PROBLEM DESCRIPTION: Everything in the listing should be restated word for word.

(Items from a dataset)
##############################

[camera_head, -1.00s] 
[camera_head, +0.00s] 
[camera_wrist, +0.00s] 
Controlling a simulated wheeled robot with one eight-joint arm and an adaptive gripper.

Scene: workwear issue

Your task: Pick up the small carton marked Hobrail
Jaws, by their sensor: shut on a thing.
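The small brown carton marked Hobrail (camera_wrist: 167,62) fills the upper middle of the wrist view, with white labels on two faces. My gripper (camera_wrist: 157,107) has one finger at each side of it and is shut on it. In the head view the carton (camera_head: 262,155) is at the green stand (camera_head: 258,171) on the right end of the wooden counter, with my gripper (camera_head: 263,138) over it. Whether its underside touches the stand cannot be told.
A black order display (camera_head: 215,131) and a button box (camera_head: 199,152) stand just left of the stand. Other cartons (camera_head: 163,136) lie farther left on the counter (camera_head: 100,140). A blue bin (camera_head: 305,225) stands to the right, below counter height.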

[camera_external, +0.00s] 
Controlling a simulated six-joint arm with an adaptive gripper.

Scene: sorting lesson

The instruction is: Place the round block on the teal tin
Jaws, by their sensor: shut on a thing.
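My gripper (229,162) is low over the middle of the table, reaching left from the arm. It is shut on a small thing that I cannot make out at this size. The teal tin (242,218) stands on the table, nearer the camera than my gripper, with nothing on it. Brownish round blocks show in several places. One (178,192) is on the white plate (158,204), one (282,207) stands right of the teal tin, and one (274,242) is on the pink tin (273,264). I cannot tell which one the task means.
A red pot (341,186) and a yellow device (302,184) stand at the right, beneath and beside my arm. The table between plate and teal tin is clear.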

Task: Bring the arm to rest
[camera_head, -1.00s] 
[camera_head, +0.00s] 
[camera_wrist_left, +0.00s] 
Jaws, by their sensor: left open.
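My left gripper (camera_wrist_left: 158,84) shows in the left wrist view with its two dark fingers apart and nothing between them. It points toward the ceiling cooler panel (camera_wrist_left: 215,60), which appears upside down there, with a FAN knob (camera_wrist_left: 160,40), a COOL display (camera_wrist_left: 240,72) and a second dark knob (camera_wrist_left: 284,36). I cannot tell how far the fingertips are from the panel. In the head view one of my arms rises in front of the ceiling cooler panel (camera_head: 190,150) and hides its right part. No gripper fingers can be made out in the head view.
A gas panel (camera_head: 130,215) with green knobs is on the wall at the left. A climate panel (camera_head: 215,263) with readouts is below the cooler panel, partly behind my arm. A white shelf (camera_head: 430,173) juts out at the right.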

##############################

EXERCISE ANSWER:
[camera_head, -1.00s] 
[camera_head, +0.00s] 
[camera_wrist, +0.00s] 
Controlling a simulated wheeled robot with one eight-joint arm and an adaptive gripper.

Scene: workwear issue

Your task: Pick up the small carton marked Hobrail
Jaws, by their sensor: shut on a thing.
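The small brown carton marked Hobrail (camera_wrist: 167,62) fills the upper middle of the wrist view, with white labels on two faces. My gripper (camera_wrist: 157,107) has one finger at each side of it and is shut on it. In the head view the carton (camera_head: 262,155) is at the green stand (camera_head: 258,171) on the right end of the wooden counter, with my gripper (camera_head: 263,138) over it. Whether its underside touches the stand cannot be told.
A black order display (camera_head: 215,131) and a button box (camera_head: 199,152) stand just left of the stand. Other cartons (camera_head: 163,136) lie farther left on the counter (camera_head: 100,140). A blue bin (camera_head: 305,225) stands to the right, below counter height.

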[camera_external, +0.00s] 
Controlling a simulated six-joint arm with an adaptive gripper.

Scene: sorting lesson

The instruction is: Place the round block on the teal tin
Jaws, by their sensor: shut on a thing.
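My gripper (229,162) is low over the middle of the table, reaching left from the arm. It is shut on a small thing that I cannot make out at this size. The teal tin (242,218) stands on the table, nearer the camera than my gripper, with nothing on it. Brownish round blocks show in several places. One (178,192) is on the white plate (158,204), one (282,207) stands right of the teal tin, and one (274,242) is on the pink tin (273,264). I cannot tell which one the task means.
A red pot (341,186) and a yellow device (302,184) stand at the right, beneath and beside my arm. The table between plate and teal tin is clear.

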Task: Bring the arm to rest
[camera_head, -1.00s] 
[camera_head, +0.00s] 
[camera_wrist_left, +0.00s] 
Jaws, by their sensor: left open.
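My left gripper (camera_wrist_left: 158,84) shows in the left wrist view with its two dark fingers apart and nothing between them. It points toward the ceiling cooler panel (camera_wrist_left: 215,60), which appears upside down there, with a FAN knob (camera_wrist_left: 160,40), a COOL display (camera_wrist_left: 240,72) and a second dark knob (camera_wrist_left: 284,36). I cannot tell how far the fingertips are from the panel. In the head view one of my arms rises in front of the ceiling cooler panel (camera_head: 190,150) and hides its right part. No gripper fingers can be made out in the head view.
A gas panel (camera_head: 130,215) with green knobs is on the wall at the left. A climate panel (camera_head: 215,263) with readouts is below the cooler panel, partly behind my arm. A white shelf (camera_head: 430,173) juts out at the right.

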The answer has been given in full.